Closed Bug 1970727 Opened 10 months ago Closed 8 months ago

eMudhra: Failure to respond to a Problem Report within 24 hours

Categories

(CA Program :: CA Certificate Compliance, task)

Tracking

(Not tracked)

RESOLVED FIXED

People

(Reporter: rob, Assigned: naveen.ml)

References

Details

(Whiteboard: [ca-compliance] [policy-failure] [external])

On 2025-06-03 at 14:35 UTC I sent the following CPR to eMudhra:

Hi. https://crt.sh/mozilla-disclosures#disclosureincomplete is reporting "ECDSA verification failure" for several CRLs issued by eMudhra. Double-checking with "openssl crl -verify" also shows errors for them.

Are these CRLs signed using the wrong private key?

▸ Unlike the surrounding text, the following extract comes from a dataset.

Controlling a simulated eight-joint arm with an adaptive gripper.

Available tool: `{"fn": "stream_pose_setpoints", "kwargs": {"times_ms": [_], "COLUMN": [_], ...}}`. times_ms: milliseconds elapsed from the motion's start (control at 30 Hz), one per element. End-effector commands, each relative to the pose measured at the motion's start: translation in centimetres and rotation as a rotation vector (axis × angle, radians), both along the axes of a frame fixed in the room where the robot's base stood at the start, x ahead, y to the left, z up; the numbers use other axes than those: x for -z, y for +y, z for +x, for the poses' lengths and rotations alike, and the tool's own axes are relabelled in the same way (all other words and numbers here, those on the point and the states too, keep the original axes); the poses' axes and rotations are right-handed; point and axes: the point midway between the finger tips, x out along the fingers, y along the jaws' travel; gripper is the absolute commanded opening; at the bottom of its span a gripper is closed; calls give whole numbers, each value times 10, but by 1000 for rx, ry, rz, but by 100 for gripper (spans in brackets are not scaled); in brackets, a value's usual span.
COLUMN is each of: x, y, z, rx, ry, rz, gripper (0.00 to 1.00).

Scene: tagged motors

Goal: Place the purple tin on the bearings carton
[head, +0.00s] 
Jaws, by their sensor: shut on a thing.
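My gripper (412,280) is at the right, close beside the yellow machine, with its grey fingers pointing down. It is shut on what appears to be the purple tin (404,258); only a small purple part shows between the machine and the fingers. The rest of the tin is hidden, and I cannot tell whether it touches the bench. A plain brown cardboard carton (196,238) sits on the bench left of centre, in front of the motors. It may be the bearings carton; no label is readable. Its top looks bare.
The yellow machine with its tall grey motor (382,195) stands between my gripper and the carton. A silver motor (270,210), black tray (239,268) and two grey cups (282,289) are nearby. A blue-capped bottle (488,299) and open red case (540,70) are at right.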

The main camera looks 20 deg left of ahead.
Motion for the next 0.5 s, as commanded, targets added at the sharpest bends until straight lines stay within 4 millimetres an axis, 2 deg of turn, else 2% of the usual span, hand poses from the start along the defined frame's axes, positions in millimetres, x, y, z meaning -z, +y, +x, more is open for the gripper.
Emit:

More than 48hrs later, I still have not received a reply.

See Also: → 1970728

I just emailed problem-reporting@emsign.com again to notify eMudhra that I'd created this bug and bug 1970728. On this occasion I immediately received an automated response email informing me that a ticket had been created in eMudhra's system.

As for my original Problem Report email, sent 2025-06-03: I haven't received a delivery failure message, but I also didn't receive an automated response email.

I don't have any records of automated responses when dealing with eMudhra historically. However they were responding to that email address within 24h with followups from personal accounts.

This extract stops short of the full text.